>
> I wonder if you are oversubscribing your memory, and are getting weird
> errors when reading data into memory because the pages can't be
> reserved to do that.  What happens when you enable overcommit and
> attempt to start the server?
>
> merlin

In my first post I wrote: "I tried to set vm.overcommit_memory=2 and 
vm.overcommit_ratio=90 - no sense. Then I tried vm.overcommit_memory=1 - no 
sense."
"No sense" means that server starts, works for about 3 hours, and then dies 
with signal 7 and almost all buffers filled. Just as with 
vm.overcommit_memory=0.
I copypasted vmstat log, that shows that there were 5Gb of free memory when 
postgresql died.
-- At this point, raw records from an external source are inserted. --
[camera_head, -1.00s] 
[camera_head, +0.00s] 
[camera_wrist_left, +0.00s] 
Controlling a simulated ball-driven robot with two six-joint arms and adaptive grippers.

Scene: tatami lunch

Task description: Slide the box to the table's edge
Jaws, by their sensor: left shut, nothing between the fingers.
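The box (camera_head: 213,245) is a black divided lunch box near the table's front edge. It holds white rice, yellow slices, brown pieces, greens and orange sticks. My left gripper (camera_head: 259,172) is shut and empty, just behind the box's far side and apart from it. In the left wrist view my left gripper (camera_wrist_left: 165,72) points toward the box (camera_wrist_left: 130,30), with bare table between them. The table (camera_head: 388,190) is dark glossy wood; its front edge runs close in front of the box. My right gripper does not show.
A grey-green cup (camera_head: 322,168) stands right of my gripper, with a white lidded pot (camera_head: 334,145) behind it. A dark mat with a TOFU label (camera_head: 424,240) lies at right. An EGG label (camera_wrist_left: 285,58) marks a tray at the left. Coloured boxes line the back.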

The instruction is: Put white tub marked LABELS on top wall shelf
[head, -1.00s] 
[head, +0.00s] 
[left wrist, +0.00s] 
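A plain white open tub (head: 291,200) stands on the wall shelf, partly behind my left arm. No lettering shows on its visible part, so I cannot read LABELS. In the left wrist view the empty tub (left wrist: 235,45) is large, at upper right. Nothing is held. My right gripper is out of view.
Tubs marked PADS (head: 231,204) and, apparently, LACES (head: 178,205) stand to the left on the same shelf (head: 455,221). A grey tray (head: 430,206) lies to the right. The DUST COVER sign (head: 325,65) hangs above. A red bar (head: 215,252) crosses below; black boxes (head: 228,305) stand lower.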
In one of my experiments postgresql worked for about half an 
hour with 0k free memory (at least top and vmstat said so). Abscence of free 
memory was caused by the fact that replica had been down for 12 hours or so, 
and when started wal writer procees took much resources. But it was woking! 
With no free memory.
But this is not important. As I noticed the thing is not how much free memory I 
have. The thing is how shared buffers are filled. And shared buffers fillings 
makes sense only when they are set to 12Gb. When they set to less - everything 
works fine.
If I am oversubcribing memory - then I expect to get some "out of memory error" 
and see 0k free in top output.
Memory for shared buffers can not be ovesubscribed - because if kernel did not 
provide enough shared memory postgres will not start.
If I am wrong - please, explain why and where.